The story of the rise and fall of those comic books has never been
fully told -- until The Ten-Cent Plague. David Hajdu's remarkable new
book vividly opens up the lost world of comic books, its creativity,
irreverence, and suspicion of authority.
In the years between World War II and the emergence of television as a
mass medium, American popular culture as we know it was first
created--in the pulpy, boldly illustrated pages of comic books. No
sooner had this new culture emerged than it was beaten down by church
groups, community bluestockings, and a McCarthyish Congress--only to
resurface with a crooked smile on its face in Mad magazine.
When we picture the 1950s, we hear the sound of early rock and roll.
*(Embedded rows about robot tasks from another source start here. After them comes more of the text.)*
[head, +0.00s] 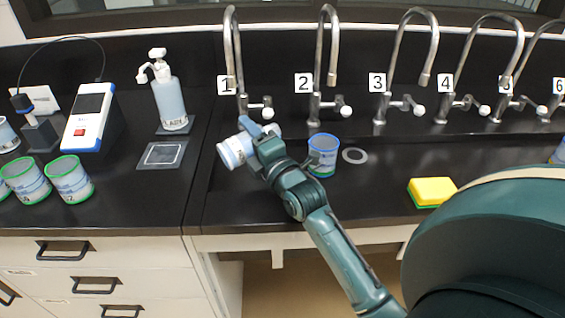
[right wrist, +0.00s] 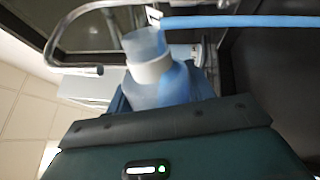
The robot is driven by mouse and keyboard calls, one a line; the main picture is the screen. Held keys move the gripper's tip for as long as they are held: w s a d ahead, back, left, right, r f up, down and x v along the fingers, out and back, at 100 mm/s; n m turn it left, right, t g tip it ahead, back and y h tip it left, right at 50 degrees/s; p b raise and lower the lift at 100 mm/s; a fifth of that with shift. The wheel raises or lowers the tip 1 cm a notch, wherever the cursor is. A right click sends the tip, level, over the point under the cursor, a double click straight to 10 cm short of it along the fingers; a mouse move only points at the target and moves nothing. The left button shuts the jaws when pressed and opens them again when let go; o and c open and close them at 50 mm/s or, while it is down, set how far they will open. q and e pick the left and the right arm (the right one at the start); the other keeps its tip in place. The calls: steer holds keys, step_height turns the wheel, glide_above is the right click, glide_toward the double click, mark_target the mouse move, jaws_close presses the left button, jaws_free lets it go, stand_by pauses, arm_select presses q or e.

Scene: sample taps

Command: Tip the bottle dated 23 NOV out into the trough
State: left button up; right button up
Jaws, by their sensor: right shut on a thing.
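My right gripper (head: 258,138) is shut on a pale blue and white bottle (head: 236,150), which is tipped well over on its side in front of taps 1 and 2. The bottle also shows in the right wrist view (right wrist: 152,68), with a white band around it. It is held above the dark trough (head: 420,152) under the row of taps. I cannot read a date on it, and I see no liquid running out. My left gripper is not in view.
An open blue cup with a green base (head: 323,160) stands just right of my gripper, beside a pale ring (head: 355,155). A yellow sponge (head: 432,190) lies to the right. Several green-rimmed containers (head: 70,180), a meter (head: 90,118) and a pump bottle (head: 169,100) stand left.

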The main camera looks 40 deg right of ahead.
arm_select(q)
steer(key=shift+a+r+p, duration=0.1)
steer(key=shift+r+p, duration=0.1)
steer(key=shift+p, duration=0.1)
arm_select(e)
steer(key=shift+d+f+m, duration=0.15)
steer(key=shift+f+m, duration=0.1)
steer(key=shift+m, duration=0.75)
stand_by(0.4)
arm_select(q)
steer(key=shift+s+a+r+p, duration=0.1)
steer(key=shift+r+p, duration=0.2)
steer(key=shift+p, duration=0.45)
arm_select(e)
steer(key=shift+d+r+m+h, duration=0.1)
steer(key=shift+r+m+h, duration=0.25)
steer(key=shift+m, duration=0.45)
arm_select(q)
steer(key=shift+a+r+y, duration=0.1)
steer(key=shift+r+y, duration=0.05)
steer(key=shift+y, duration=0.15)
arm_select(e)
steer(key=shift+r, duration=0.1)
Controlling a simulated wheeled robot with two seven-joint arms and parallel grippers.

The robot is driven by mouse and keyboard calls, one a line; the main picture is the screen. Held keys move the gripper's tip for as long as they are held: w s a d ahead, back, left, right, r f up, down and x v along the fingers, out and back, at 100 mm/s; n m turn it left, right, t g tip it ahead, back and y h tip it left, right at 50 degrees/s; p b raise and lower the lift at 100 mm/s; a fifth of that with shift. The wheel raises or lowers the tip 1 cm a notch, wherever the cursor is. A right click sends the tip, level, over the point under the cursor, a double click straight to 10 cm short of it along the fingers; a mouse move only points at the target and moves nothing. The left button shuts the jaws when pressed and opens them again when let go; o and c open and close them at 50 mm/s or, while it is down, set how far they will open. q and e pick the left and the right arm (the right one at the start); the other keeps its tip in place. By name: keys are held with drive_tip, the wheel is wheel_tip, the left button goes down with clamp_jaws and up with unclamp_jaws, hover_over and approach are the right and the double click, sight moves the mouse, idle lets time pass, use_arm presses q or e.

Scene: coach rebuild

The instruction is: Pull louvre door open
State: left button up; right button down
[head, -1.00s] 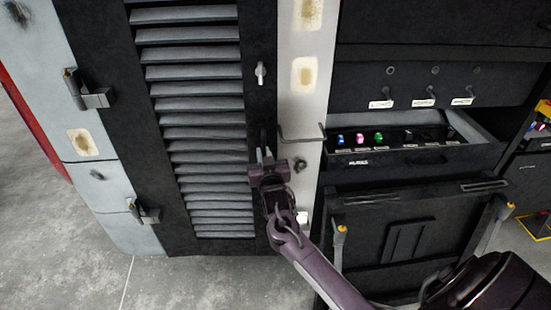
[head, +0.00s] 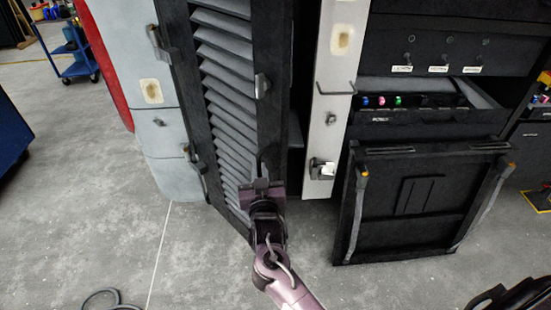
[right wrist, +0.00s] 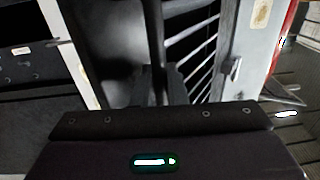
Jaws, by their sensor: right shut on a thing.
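The louvre door (head: 228,100), a black frame with grey slats, stands partly open in the head view. It is hinged on its left side, and its right edge has swung out from the white post. My right gripper (head: 265,180) is at the lower right edge of the door, shut on the dark door handle (head: 268,157). In the right wrist view, the handle bar (right wrist: 157,45) runs down between the fingers (right wrist: 160,85), with the door slats (right wrist: 200,45) to the right. The fingertips are partly hidden. My left gripper is not in view.
A white post (head: 336,100) with a bent hook stands right of the opening. Further right are a drawer with coloured items (head: 435,125) and a lowered black panel (head: 415,210). Grey floor (head: 215,270) is clear before the door. A cable (head: 105,298) lies at the lower left.

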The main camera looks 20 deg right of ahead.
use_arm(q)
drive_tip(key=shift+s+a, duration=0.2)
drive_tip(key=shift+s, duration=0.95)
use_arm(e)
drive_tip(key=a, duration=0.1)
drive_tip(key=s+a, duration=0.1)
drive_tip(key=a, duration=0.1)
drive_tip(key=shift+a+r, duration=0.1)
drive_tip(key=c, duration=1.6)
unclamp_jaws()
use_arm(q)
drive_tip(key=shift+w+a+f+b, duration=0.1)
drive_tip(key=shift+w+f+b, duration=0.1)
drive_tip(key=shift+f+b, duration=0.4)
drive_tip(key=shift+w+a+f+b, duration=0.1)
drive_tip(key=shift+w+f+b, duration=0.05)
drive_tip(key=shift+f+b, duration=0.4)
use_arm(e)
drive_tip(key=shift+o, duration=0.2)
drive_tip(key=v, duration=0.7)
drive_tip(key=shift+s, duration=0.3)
The Ten-Cent Plague shows how -- years before music -- comics brought
on a clash between children and their parents, between prewar and
postwar standards. Created by outsiders from the tenements, garish,
shameless, and often shocking, comics spoke to young people and provided
the guardians of mainstream culture with a big target. Parents,
teachers, and complicit kids burned comics in public bonfires. Cities
passed laws to outlaw comics. Congress took action with televised
hearings that nearly destroyed the careers of hundreds of artists and
writers.
The Ten-Cent Plague radically revises common notions of popular
culture, the generation gap, and the divide between "high" and "low"
art. As he did with the lives of Billy Strayhorn and Duke Ellington (in
Lush Life) and Bob Dylan and his circle (in Positively 4th Street),
Hajdu brings a place, a time, and a milieu unforgettably back to life.